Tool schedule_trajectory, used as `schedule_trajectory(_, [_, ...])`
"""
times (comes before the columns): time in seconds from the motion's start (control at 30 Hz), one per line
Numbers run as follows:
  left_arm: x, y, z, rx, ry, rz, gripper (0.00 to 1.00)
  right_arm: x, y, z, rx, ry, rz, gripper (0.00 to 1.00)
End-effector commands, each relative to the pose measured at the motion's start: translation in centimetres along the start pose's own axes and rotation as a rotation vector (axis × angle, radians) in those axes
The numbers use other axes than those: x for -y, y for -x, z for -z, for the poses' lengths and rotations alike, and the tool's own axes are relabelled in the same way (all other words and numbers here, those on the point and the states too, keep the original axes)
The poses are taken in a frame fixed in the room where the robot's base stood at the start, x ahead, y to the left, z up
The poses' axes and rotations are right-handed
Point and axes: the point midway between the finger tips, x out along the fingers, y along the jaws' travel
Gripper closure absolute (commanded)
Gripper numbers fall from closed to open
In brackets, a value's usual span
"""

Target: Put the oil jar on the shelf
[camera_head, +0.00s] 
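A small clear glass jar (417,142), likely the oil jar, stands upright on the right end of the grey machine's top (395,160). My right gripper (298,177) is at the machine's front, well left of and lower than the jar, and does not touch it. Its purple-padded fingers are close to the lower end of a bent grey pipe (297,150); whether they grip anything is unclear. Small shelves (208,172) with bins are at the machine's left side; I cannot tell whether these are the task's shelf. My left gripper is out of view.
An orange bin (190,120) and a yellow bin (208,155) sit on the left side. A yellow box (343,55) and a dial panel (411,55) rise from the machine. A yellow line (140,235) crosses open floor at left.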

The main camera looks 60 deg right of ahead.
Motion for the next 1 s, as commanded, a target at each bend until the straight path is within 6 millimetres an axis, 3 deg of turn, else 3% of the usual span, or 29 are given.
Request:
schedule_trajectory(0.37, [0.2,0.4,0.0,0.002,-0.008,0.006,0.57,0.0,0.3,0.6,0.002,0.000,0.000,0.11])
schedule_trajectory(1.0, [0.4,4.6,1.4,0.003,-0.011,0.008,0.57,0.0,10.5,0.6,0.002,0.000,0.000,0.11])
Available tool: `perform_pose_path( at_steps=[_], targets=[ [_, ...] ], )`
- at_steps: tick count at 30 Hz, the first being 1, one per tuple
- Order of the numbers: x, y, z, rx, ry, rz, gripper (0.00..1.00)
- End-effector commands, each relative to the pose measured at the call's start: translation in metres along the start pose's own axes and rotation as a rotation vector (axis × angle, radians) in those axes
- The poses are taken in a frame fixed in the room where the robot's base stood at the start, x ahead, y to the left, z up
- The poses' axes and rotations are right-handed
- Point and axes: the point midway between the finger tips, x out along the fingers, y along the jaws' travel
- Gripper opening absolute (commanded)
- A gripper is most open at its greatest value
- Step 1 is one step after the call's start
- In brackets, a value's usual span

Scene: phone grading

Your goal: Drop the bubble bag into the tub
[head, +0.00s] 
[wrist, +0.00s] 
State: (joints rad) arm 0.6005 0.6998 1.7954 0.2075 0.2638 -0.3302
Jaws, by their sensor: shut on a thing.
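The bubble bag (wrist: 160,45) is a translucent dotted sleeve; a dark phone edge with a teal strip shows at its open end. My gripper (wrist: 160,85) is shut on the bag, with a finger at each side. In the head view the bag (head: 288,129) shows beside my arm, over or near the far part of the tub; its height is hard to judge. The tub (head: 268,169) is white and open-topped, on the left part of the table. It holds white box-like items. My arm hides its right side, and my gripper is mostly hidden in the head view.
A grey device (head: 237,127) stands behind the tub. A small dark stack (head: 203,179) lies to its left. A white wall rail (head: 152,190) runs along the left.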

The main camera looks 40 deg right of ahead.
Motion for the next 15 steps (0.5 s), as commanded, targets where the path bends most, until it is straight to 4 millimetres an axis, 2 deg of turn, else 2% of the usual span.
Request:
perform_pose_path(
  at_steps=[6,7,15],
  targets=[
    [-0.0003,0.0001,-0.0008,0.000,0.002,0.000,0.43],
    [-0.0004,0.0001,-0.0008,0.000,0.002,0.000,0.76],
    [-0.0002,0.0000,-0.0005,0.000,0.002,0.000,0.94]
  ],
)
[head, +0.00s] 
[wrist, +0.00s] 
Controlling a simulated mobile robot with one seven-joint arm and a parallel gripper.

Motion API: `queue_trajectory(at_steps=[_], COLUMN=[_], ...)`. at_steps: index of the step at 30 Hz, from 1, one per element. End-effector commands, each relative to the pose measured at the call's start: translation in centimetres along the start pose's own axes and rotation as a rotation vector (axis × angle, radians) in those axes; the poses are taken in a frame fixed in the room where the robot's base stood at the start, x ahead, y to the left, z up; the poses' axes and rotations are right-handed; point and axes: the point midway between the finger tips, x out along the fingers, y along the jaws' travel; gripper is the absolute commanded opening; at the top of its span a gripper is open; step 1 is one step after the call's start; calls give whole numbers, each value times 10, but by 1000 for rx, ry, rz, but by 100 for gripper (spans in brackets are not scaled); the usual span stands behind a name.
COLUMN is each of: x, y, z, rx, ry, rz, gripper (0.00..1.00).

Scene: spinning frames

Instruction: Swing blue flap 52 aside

• AIM OF THE TASK: Output all of the data again. Match it exactly.

• EXERCISE SOLUTION:
Tool schedule_trajectory, used as `schedule_trajectory(_, [_, ...])`
"""
times (comes before the columns): time in seconds from the motion's start (control at 30 Hz), one per line
Numbers run as follows:
  left_arm: x, y, z, rx, ry, rz, gripper (0.00 to 1.00)
  right_arm: x, y, z, rx, ry, rz, gripper (0.00 to 1.00)
End-effector commands, each relative to the pose measured at the motion's start: translation in centimetres along the start pose's own axes and rotation as a rotation vector (axis × angle, radians) in those axes
The numbers use other axes than those: x for -y, y for -x, z for -z, for the poses' lengths and rotations alike, and the tool's own axes are relabelled in the same way (all other words and numbers here, those on the point and the states too, keep the original axes)
The poses are taken in a frame fixed in the room where the robot's base stood at the start, x ahead, y to the left, z up
The poses' axes and rotations are right-handed
Point and axes: the point midway between the finger tips, x out along the fingers, y along the jaws' travel
Gripper closure absolute (commanded)
Gripper numbers fall from closed to open
In brackets, a value's usual span
"""

Target: Put the oil jar on the shelf
[camera_head, +0.00s] 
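A small clear glass jar (417,142), likely the oil jar, stands upright on the right end of the grey machine's top (395,160). My right gripper (298,177) is at the machine's front, well left of and lower than the jar, and does not touch it. Its purple-padded fingers are close to the lower end of a bent grey pipe (297,150); whether they grip anything is unclear. Small shelves (208,172) with bins are at the machine's left side; I cannot tell whether these are the task's shelf. My left gripper is out of view.
An orange bin (190,120) and a yellow bin (208,155) sit on the left side. A yellow box (343,55) and a dial panel (411,55) rise from the machine. A yellow line (140,235) crosses open floor at left.

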The main camera looks 60 deg right of ahead.
Motion for the next 1 s, as commanded, a target at each bend until the straight path is within 6 millimetres an axis, 3 deg of turn, else 3% of the usual span, or 29 are given.
Request:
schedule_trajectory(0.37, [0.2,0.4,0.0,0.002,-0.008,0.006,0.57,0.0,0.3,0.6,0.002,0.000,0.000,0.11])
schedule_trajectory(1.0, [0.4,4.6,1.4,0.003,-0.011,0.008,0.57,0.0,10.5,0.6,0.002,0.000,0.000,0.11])
Available tool: `perform_pose_path( at_steps=[_], targets=[ [_, ...] ], )`
- at_steps: tick count at 30 Hz, the first being 1, one per tuple
- Order of the numbers: x, y, z, rx, ry, rz, gripper (0.00..1.00)
- End-effector commands, each relative to the pose measured at the call's start: translation in metres along the start pose's own axes and rotation as a rotation vector (axis × angle, radians) in those axes
- The poses are taken in a frame fixed in the room where the robot's base stood at the start, x ahead, y to the left, z up
- The poses' axes and rotations are right-handed
- Point and axes: the point midway between the finger tips, x out along the fingers, y along the jaws' travel
- Gripper opening absolute (commanded)
- A gripper is most open at its greatest value
- Step 1 is one step after the call's start
- In brackets, a value's usual span

Scene: phone grading

Your goal: Drop the bubble bag into the tub
[head, +0.00s] 
[wrist, +0.00s] 
State: (joints rad) arm 0.6005 0.6998 1.7954 0.2075 0.2638 -0.3302
Jaws, by their sensor: shut on a thing.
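The bubble bag (wrist: 160,45) is a translucent dotted sleeve; a dark phone edge with a teal strip shows at its open end. My gripper (wrist: 160,85) is shut on the bag, with a finger at each side. In the head view the bag (head: 288,129) shows beside my arm, over or near the far part of the tub; its height is hard to judge. The tub (head: 268,169) is white and open-topped, on the left part of the table. It holds white box-like items. My arm hides its right side, and my gripper is mostly hidden in the head view.
A grey device (head: 237,127) stands behind the tub. A small dark stack (head: 203,179) lies to its left. A white wall rail (head: 152,190) runs along the left.

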The main camera looks 40 deg right of ahead.
Motion for the next 15 steps (0.5 s), as commanded, targets where the path bends most, until it is straight to 4 millimetres an axis, 2 deg of turn, else 2% of the usual span.
Request:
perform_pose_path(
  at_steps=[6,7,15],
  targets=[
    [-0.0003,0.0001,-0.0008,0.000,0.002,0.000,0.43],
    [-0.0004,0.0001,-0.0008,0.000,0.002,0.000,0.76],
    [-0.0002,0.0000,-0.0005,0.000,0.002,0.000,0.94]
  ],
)
[head, +0.00s] 
[wrist, +0.00s] 
Controlling a simulated mobile robot with one seven-joint arm and a parallel gripper.

Motion API: `queue_trajectory(at_steps=[_], COLUMN=[_], ...)`. at_steps: index of the step at 30 Hz, from 1, one per element. End-effector commands, each relative to the pose measured at the call's start: translation in centimetres along the start pose's own axes and rotation as a rotation vector (axis × angle, radians) in those axes; the poses are taken in a frame fixed in the room where the robot's base stood at the start, x ahead, y to the left, z up; the poses' axes and rotations are right-handed; point and axes: the point midway between the finger tips, x out along the fingers, y along the jaws' travel; gripper is the absolute commanded opening; at the top of its span a gripper is open; step 1 is one step after the call's start; calls give whole numbers, each value times 10, but by 1000 for rx, ry, rz, but by 100 for gripper (spans in brackets are not scaled); the usual span stands behind a name.
COLUMN is each of: x, y, z, rx, ry, rz, gripper (0.00..1.00).

Scene: spinning frames

Instruction: Swing blue flap 52 aside

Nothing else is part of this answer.